» Given problem:
Go through the data below. Pull out every line that has the word "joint".

» Supplied material:
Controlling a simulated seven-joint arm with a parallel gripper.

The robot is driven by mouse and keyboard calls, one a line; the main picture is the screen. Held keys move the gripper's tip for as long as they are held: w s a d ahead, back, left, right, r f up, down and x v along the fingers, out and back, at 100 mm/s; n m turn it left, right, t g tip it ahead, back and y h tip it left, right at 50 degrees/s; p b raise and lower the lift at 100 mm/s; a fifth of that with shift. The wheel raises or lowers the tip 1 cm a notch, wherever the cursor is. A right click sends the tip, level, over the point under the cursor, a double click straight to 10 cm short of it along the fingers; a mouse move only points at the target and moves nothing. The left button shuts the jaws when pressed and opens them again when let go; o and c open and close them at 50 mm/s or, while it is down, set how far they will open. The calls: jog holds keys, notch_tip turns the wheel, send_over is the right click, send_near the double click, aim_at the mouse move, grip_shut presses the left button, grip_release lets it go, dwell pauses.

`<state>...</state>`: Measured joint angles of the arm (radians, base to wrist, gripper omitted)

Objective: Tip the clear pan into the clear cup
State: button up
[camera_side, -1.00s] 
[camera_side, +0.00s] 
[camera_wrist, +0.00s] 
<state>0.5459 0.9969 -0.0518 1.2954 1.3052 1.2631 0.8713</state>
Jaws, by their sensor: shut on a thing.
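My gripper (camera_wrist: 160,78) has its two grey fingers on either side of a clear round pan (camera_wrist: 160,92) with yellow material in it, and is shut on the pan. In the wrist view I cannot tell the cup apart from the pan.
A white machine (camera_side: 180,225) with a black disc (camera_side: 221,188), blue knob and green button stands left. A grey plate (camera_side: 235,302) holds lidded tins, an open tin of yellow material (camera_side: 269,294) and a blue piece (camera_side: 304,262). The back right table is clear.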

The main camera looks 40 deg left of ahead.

» Response:
Controlling a simulated seven-joint arm with a parallel gripper.
`<state>...</state>`: Measured joint angles of the arm (radians, base to wrist, gripper omitted)

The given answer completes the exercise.